START PROVIDED INFORMATION
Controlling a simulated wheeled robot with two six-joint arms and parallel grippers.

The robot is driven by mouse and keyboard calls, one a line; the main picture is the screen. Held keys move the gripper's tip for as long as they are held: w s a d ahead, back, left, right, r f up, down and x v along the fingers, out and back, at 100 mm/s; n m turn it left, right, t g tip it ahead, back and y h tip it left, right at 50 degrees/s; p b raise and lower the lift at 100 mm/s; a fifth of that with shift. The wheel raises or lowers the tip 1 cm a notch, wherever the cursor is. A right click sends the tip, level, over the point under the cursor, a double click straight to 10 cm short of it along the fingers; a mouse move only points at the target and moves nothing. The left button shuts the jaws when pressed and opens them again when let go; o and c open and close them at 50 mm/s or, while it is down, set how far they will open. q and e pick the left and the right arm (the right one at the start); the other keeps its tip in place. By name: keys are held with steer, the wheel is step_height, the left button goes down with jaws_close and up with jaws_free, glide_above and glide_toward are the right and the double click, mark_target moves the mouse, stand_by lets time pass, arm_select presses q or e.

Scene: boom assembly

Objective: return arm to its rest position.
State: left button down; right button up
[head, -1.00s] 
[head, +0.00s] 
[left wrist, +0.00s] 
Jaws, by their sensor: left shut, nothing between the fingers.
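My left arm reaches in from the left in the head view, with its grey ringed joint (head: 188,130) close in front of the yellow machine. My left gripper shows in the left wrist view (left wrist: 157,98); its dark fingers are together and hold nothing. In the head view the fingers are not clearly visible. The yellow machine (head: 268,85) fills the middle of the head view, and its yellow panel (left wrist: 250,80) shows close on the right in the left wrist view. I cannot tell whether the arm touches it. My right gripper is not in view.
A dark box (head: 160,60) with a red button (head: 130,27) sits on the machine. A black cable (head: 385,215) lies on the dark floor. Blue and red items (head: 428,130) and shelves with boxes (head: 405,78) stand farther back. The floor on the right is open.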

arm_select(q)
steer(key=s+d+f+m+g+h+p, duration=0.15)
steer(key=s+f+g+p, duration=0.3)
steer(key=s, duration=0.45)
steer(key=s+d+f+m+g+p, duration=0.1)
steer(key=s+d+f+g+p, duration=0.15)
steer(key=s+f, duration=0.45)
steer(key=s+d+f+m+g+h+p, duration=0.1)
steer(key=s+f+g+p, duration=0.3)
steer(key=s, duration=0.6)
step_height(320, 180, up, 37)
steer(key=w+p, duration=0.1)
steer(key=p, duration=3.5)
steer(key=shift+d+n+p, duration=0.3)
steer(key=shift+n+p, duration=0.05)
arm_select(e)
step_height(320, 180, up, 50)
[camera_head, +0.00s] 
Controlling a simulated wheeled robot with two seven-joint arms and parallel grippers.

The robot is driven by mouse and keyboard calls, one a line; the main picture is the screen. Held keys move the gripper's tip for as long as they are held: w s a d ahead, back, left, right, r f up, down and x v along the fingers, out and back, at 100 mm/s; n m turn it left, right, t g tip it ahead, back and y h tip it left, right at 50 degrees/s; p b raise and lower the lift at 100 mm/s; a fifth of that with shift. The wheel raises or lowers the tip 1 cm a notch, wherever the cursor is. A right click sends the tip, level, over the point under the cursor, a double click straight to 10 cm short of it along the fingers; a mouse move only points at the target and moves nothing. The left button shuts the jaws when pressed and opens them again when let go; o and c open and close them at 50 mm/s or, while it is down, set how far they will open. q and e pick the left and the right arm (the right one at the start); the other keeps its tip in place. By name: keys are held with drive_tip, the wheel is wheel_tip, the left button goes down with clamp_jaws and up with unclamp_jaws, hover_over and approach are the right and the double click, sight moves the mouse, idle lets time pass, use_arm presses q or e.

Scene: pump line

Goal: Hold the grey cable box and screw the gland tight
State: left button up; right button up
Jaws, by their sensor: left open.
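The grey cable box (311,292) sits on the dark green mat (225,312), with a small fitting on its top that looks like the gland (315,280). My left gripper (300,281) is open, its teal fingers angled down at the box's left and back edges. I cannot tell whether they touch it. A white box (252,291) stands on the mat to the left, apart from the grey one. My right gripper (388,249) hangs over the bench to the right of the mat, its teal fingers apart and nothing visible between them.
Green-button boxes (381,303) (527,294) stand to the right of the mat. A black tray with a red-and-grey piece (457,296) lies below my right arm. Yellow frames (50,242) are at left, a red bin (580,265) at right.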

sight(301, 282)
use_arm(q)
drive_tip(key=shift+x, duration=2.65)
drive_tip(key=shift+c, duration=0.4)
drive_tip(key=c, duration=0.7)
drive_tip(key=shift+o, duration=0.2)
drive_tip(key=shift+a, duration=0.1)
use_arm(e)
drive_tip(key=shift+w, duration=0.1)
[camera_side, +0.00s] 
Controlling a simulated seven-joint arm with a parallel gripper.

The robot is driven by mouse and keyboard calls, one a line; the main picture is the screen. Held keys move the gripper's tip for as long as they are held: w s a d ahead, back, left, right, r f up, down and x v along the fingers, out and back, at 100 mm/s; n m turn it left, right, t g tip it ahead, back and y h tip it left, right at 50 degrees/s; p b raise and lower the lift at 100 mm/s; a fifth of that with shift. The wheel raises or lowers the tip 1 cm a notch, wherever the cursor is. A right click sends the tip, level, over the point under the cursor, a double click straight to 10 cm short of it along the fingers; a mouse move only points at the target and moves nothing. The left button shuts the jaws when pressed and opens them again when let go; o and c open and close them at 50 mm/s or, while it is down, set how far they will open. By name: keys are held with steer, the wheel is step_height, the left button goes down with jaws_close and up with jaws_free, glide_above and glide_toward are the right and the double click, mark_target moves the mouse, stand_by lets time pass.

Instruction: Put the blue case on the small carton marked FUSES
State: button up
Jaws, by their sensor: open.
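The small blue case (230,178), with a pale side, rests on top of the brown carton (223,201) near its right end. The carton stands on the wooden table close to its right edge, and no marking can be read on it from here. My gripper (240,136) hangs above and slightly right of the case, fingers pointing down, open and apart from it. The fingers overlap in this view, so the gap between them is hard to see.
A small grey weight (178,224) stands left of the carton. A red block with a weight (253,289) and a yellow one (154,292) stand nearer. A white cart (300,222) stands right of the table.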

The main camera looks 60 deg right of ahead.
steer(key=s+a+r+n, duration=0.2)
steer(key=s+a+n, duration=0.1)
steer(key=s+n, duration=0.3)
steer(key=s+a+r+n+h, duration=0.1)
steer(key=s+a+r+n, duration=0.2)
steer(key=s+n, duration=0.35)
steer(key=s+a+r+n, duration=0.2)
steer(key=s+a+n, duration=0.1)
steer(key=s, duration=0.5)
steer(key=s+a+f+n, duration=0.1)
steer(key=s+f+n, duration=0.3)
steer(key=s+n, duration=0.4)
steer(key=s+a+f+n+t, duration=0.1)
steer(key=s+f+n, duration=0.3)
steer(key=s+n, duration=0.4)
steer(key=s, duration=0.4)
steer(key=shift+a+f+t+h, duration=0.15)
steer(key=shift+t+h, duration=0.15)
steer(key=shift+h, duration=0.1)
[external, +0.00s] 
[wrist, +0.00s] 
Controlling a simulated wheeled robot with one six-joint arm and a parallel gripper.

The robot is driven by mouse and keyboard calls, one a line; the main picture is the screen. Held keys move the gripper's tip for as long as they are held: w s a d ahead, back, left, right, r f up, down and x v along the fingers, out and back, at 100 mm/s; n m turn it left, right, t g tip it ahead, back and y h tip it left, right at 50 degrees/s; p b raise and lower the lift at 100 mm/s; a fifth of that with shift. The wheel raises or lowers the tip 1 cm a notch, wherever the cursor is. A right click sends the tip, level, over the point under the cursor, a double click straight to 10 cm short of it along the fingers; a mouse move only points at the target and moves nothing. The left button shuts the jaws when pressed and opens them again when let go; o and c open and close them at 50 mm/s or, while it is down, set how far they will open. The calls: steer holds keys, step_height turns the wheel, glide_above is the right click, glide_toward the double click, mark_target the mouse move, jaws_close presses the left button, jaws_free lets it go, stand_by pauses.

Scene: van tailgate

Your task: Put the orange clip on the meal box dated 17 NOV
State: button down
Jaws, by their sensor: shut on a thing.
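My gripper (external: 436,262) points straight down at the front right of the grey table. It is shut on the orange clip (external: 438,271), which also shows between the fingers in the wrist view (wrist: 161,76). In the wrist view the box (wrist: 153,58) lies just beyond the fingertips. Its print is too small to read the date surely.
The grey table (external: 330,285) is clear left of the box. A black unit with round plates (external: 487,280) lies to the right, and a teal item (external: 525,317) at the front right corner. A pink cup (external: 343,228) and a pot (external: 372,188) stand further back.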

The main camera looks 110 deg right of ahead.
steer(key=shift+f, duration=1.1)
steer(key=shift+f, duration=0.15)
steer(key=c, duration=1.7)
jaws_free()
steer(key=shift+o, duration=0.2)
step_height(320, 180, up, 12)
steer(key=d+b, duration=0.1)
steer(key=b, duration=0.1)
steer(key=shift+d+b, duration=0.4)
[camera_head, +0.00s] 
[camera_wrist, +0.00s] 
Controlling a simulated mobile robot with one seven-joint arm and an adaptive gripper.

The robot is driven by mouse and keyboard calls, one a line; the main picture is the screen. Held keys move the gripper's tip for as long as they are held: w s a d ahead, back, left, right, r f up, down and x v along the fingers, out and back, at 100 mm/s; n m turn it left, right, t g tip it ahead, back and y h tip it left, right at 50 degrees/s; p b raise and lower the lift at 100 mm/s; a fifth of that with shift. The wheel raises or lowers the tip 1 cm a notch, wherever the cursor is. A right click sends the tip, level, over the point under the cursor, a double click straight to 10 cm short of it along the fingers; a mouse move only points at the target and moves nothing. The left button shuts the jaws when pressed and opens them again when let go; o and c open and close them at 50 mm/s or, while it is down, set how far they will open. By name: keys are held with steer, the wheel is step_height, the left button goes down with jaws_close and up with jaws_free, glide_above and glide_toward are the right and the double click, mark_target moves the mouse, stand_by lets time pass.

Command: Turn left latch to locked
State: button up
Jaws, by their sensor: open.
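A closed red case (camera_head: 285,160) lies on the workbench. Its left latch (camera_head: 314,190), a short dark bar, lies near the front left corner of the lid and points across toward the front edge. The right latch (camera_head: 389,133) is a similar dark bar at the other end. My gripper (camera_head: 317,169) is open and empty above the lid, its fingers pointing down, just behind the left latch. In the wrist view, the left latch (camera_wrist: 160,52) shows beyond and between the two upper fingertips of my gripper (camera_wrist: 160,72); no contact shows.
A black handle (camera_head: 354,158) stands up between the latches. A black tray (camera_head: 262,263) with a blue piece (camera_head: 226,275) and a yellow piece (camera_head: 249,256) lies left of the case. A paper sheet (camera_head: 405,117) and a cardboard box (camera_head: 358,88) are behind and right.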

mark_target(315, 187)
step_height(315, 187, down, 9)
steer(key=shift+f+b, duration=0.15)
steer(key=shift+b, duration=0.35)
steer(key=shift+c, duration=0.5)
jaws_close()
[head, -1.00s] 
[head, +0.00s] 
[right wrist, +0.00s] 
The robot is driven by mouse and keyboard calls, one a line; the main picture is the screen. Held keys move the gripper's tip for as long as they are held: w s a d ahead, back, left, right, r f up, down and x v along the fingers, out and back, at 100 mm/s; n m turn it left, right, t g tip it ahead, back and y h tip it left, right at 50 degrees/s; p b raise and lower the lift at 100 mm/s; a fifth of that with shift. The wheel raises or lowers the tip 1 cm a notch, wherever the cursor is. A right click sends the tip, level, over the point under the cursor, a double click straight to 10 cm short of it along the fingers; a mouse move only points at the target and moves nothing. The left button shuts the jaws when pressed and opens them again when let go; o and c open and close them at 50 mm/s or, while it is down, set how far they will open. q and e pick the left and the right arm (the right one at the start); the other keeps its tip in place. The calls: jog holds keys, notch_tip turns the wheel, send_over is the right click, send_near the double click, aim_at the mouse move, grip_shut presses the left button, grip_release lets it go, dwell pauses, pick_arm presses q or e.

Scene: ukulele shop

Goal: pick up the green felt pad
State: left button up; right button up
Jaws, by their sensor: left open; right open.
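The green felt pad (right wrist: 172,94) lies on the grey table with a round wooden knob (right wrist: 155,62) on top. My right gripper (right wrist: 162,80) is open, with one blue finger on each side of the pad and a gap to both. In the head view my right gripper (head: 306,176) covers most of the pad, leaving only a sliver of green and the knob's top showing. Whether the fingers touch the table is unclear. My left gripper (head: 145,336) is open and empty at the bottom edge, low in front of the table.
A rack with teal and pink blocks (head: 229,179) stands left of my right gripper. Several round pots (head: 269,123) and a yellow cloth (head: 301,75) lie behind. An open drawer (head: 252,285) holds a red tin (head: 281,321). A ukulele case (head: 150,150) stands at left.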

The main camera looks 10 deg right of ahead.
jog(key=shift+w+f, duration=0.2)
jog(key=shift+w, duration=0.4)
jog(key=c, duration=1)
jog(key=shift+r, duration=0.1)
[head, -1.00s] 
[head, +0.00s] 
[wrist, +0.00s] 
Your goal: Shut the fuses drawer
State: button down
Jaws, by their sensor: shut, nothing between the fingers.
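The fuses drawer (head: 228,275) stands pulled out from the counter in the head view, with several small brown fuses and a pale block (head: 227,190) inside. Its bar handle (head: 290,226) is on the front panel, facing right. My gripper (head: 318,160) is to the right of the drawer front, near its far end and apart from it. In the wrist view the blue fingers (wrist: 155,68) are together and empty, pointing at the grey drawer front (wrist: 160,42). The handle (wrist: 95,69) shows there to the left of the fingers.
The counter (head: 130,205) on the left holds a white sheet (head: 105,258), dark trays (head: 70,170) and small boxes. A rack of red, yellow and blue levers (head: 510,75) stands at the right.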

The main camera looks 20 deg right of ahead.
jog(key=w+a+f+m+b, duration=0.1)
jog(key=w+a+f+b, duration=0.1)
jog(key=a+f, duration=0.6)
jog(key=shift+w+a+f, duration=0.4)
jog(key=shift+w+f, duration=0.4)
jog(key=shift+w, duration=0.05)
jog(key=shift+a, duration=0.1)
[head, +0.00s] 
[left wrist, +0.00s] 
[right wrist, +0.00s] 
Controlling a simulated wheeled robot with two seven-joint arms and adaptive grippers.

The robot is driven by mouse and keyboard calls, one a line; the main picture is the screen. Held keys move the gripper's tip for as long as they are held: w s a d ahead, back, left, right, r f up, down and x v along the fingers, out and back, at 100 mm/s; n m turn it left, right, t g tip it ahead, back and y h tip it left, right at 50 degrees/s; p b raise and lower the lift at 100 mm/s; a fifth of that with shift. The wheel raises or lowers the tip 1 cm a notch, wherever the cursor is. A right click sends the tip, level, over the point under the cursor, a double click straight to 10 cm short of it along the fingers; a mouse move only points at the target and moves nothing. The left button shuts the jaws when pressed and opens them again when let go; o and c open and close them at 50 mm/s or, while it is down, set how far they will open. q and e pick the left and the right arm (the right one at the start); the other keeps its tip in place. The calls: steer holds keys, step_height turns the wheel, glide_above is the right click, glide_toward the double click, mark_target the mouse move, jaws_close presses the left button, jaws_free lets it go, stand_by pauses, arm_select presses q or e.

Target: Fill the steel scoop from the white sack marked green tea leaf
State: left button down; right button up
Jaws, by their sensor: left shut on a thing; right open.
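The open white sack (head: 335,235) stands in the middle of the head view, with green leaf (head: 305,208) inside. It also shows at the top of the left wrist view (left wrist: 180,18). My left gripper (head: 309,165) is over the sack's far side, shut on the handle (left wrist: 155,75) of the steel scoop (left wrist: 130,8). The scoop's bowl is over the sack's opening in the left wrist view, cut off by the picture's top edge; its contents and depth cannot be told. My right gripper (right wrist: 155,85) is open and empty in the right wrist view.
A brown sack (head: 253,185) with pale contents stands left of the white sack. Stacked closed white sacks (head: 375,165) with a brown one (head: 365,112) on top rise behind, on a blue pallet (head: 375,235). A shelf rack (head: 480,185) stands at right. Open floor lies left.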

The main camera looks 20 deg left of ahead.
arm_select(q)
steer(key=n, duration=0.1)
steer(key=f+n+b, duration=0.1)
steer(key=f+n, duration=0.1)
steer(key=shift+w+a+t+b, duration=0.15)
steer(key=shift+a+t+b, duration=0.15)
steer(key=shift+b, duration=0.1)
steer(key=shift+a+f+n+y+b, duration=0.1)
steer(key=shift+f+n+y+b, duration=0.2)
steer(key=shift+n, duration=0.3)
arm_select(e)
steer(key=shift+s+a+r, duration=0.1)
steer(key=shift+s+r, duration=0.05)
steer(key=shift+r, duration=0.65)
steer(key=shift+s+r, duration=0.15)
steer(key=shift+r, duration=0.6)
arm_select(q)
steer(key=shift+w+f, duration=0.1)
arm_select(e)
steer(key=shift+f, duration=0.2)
END PROVIDED INFORMATION
## GOAL
Look through the lines above and collect those with the word "simulated".

## EXPECTED ANSWER
Controlling a simulated wheeled robot with two six-joint arms and parallel grippers.
Controlling a simulated wheeled robot with two seven-joint arms and parallel grippers.
Controlling a simulated seven-joint arm with a parallel gripper.
Controlling a simulated wheeled robot with one six-joint arm and a parallel gripper.
Controlling a simulated mobile robot with one seven-joint arm and an adaptive gripper.
Controlling a simulated wheeled robot with two seven-joint arms and adaptive grippers.

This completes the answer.